The stark facts of Leiby Kletzky’s murder are so dreadful that they conjure up the plot of a horror film. An innocent 8-year-old boy going for a 7-block walk in an area known to be among the safest in New York. A killing and dismemberment. A grieving family and a shocked Hasidic Jewish community. A perpetrator from the closely-related Orthodox community, who had no previous record of violence.
One of the most poignant details of all is that Leiby’s abduction occurred on the boy’s first solo walk home from day camp. His parents had acceded to his request after he pleaded with them to let him, and had even rehearsed the trip with him during a trial run a few days earlier. But it was all to no avail.
For many who are old enough to remember, and especially those with ties to New York, that story has an eerily familiar ring — conjuring up another heartrending case from thirty-two years ago: the disappearance of Etan Patz, the first missing child to be featured on a milk carton, who had been on his way to the school bus stop — a distance of two blocks — when he disappeared in the spring of 1979:
It was the first time his parents had let him walk the route alone, a decision they’d agonized over. (Other kids are allowed, Etan had said. Why not me?)
There are other similarities as well. Both abductions occurred in New York, and both involved pre-adolescent Jewish boys. The most glaring difference between the two cases is that the body of 8-year-old Leiby Kletzky has been found quickly and the perpetrator apprehended, while Etan Patz remains missing and presumed dead.
Both results are agonizing for the families, and are likely to remain so (unless Patz, like Jaycee Lee Dugard, miraculously surfaces one day). But assuming that Patz was killed, an earlier end to the waiting would most likely have been better for his family than the long drawn-out agony of the unknown.
That early but terrible answer was provided in the Kletzky killing thanks to the evidence on a surveillance tape, a phenomenon that did not exist in the days of the Patz disappearance but has become ubiquitous in recent years. Such tapes can tell part of the tale, but they are mute and passive. They can only bear witness after the fact, and can do little or nothing to prevent these outrages.
They are an affront to our sense of the purity of children, and a violation of our deep desire to protect them from harm. But how best to protect? Most parents issue the usual warnings, of course, but predators can be clever and are sometimes good at making themselves appear harmless, or can overpower children with their sheer strength. And yet children must some day learn to do things on their own.
The parents of Etan Patz and Leiby Kletzky wrestled with the question of when to let their children have more independence, and whether it was safe to do so. Balancing the needs for protection and autonomy for children is a task all parents must face (unless, like the witch in the tale of Rapunzel, they decide to lock them away in a tower for safekeeping). Guiding children to maturity is ordinarily accomplished bit by bit, in a series of graduated moves that end up (hopefully) with fully emancipated adult offspring. There are great perils along the way. But parents must contend with all their nightmares — ranging from the worst possibility to the more commonplace event of a temporarily lost child who is later found, but whose disappearance, however brief, gives a small taste of what it might be like for those far less fortunate.

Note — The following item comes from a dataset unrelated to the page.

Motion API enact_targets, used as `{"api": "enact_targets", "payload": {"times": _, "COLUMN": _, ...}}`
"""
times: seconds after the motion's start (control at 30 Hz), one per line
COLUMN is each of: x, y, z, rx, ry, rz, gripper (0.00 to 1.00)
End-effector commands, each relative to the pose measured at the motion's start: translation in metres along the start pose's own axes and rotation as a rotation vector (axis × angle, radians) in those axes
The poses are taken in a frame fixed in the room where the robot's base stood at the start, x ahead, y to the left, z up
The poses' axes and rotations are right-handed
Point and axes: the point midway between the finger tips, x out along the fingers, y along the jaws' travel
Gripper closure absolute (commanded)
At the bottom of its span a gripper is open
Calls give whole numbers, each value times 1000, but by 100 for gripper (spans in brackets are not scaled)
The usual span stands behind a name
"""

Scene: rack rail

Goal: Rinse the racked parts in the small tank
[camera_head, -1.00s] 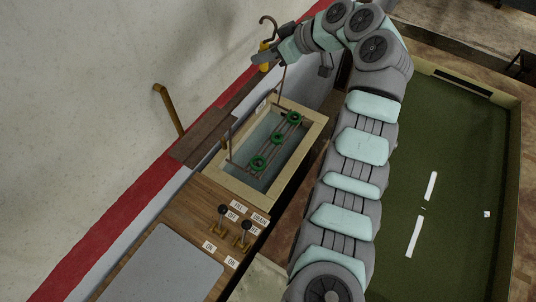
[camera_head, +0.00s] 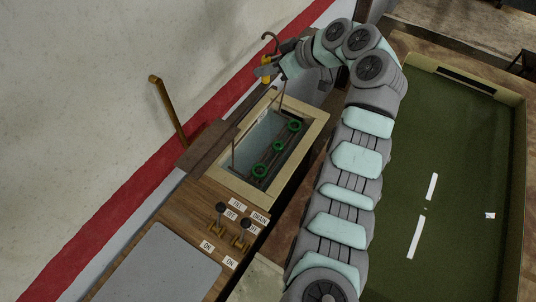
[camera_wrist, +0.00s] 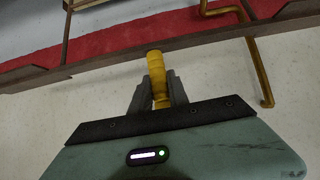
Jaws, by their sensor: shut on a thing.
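My gripper (camera_head: 272,68) is above the far end of the small tank. It is shut on a yellow handle (camera_wrist: 157,70), seen between the fingers in the wrist view. A dark hook curves up above the handle in the head view. Thin rods run down from there to a rack with three green ring-shaped parts (camera_head: 278,146). The rack is within the outline of the tank (camera_head: 215,172), towards its right wall. The tank has a pale rim and a grey-blue inside. I cannot tell the water level or whether the parts are under it.
Two black-knobbed levers (camera_head: 221,207) with fill, drain, on and off labels stand on the wooden counter (camera_head: 190,205) before the tank. A brown pipe (camera_head: 166,100) rises by the wall at left. A grey panel (camera_head: 170,270) lies in front. A green-floored basin (camera_head: 460,170) is at right.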

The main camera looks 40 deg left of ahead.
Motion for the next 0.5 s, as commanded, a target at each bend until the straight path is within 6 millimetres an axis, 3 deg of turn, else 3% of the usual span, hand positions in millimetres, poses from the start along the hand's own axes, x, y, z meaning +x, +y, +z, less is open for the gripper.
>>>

Conscientious parents may differ on where to draw the line. Some people criticized Etan Patz’s parents for letting him walk those two blocks to the bus stop alone, and for giving in to his pleading, even in those more innocent-seeming days. Etan’s mother Julie found that she “was remonstrated by strangers when they recognized her on the street; they accused her of negligence for letting Etan walk to the bus stop alone the day he was abducted, and flat-out told her that his disappearance was all her fault.”
Such cruelty to the victim is almost unconscionable, although it speaks to our need to think we are in control of such things. But we are not. In rare instances, despite appropriate parental caution, evil will befall a child.
I use the word “rare” because, although such cases draw our attention because of their strong emotional valence, they are far less common than one might think. For example, statistics indicate that in 1997 there were 115 kidnappings of this type, in which 40% of the victims were killed.
But for those parents whose children are victims, these statistics offer scant comfort. What does offer comfort? How do such parents cope?
With great difficulty, and each journey is no doubt different. Among the observant — such as the Hasidic community of which Leiby Kletzky’s parents are a part — religion can be of help. Leiby’s bereft and grieving father demonstrated this by giving thanks at the funeral for the years of his son’s life, saying “God gives and God takes.”
But many people have no such belief system — or, if they do, they find themselves questioning and doubting their previous faith. They ask, along with Tom Waits in the despairing chorus of his song “Georgia Lee,” which is a cry of anguish about a murdered girl, “Why wasn’t God watching?…Why wasn’t God there for Georgia Lee?”
The song asks the question but provides no answers. Believers might say that He was there, in ways we can hardly fathom, and now weeps with us. Nonbelievers must puzzle out an answer for themselves.
And all parents must try their best, in this imperfect world, to make decisions that balance prudence with the need for their children to grow up unfettered by paralyzing fear, and to live with the consequences.